_Problem_
Search the data below for the string "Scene". Extract every line that contains it.
-------
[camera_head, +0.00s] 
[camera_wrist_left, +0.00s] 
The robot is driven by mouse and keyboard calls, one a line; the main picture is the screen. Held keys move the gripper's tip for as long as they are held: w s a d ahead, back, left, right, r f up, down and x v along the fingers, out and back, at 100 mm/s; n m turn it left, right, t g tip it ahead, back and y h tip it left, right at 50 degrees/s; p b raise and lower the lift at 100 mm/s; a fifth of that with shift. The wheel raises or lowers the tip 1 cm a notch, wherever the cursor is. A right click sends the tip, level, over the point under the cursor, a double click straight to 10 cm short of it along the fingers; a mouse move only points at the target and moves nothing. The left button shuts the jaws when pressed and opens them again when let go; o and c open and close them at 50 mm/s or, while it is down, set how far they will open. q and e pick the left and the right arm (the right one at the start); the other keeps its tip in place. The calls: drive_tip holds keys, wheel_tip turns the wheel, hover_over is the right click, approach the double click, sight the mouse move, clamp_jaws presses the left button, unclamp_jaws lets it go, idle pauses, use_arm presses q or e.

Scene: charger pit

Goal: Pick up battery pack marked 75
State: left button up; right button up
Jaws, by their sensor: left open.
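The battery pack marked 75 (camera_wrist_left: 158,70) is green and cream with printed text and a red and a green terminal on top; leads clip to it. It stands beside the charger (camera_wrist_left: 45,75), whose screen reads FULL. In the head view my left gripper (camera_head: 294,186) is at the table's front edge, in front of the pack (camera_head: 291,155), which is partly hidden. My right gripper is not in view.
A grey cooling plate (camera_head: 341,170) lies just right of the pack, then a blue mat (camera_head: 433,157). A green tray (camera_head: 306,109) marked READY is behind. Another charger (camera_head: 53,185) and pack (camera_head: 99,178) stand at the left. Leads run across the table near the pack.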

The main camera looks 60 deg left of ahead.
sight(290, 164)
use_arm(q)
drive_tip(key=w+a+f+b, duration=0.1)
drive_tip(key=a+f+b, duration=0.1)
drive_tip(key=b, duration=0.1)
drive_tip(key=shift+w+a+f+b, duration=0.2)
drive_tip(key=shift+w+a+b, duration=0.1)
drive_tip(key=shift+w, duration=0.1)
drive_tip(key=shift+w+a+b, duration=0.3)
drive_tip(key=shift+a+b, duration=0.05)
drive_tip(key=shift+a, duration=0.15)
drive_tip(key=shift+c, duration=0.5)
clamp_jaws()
-------
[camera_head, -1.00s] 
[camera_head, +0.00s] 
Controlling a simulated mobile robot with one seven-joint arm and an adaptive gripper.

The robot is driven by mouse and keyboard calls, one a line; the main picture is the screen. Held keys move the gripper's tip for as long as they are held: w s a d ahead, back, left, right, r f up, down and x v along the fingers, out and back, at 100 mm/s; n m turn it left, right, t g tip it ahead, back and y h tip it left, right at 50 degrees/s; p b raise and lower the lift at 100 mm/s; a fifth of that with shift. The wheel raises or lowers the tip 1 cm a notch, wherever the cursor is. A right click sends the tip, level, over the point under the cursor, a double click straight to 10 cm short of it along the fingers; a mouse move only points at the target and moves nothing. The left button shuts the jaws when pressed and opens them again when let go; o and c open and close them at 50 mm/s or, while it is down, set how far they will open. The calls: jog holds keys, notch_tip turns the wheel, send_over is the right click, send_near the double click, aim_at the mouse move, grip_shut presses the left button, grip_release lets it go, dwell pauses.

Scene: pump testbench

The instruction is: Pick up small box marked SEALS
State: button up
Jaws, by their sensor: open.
-------
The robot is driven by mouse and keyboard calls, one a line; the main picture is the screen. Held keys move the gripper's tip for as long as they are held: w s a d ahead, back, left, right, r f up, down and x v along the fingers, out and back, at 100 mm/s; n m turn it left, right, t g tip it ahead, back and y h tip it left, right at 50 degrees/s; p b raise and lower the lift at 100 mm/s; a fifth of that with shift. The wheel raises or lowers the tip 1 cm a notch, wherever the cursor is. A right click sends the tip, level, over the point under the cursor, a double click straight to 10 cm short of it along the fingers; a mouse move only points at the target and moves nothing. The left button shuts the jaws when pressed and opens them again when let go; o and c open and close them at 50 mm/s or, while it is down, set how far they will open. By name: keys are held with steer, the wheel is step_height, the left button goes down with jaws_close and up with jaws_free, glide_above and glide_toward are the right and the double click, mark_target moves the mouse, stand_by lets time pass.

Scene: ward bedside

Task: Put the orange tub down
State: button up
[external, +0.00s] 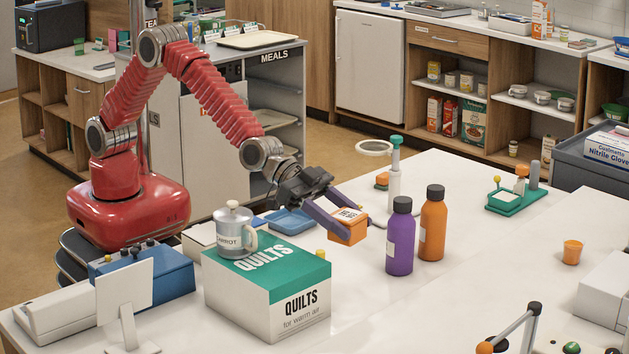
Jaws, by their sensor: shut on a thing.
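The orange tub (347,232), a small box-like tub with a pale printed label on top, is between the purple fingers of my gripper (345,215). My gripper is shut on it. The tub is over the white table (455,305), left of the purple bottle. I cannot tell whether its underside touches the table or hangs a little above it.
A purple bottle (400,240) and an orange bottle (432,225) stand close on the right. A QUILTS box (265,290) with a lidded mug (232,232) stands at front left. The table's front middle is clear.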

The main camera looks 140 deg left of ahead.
-------
_Exercise output_
Scene: charger pit
Scene: pump testbench
Scene: ward bedside

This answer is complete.